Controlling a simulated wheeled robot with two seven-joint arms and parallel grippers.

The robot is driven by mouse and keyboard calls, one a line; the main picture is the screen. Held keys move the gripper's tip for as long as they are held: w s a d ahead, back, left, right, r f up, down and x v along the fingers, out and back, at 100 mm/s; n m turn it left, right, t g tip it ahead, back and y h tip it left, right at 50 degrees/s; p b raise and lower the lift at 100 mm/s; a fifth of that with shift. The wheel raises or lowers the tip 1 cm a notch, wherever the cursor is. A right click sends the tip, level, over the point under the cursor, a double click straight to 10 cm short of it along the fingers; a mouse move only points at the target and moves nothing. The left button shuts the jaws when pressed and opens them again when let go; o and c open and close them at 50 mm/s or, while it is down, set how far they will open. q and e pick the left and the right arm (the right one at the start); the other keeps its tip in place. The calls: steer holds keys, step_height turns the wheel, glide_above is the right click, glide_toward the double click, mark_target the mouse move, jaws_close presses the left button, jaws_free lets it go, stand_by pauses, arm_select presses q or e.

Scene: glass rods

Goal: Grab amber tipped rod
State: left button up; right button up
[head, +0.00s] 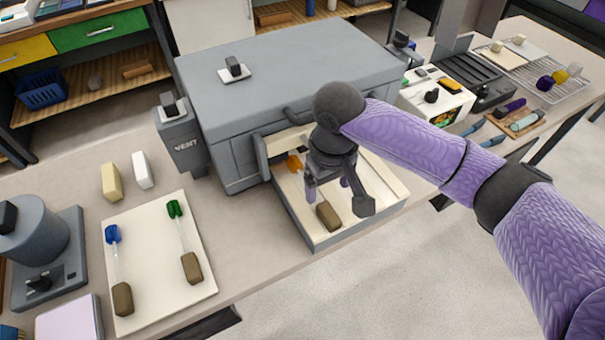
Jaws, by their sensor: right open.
* * *
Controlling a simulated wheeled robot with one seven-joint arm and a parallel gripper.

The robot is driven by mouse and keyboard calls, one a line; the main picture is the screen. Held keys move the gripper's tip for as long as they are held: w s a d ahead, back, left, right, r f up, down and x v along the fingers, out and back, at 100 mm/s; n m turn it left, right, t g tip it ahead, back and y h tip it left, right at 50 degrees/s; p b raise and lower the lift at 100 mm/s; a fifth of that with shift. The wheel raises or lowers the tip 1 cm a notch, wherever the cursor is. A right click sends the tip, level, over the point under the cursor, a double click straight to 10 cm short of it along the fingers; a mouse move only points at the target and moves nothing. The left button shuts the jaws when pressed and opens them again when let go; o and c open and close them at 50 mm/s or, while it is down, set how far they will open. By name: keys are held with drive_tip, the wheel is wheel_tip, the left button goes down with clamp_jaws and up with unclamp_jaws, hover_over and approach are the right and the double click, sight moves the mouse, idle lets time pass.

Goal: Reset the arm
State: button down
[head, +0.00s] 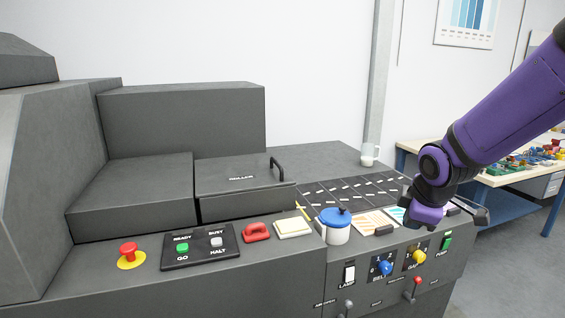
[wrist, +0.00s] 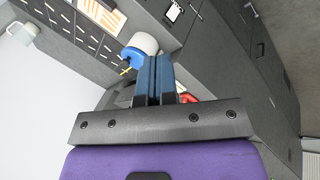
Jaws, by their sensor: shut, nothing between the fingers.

• **Set exercise**
Collect every line from the records above that contains the word "wheeled".

• **The result**
Controlling a simulated wheeled robot with two seven-joint arms and parallel grippers.
Controlling a simulated wheeled robot with one seven-joint arm and a parallel gripper.

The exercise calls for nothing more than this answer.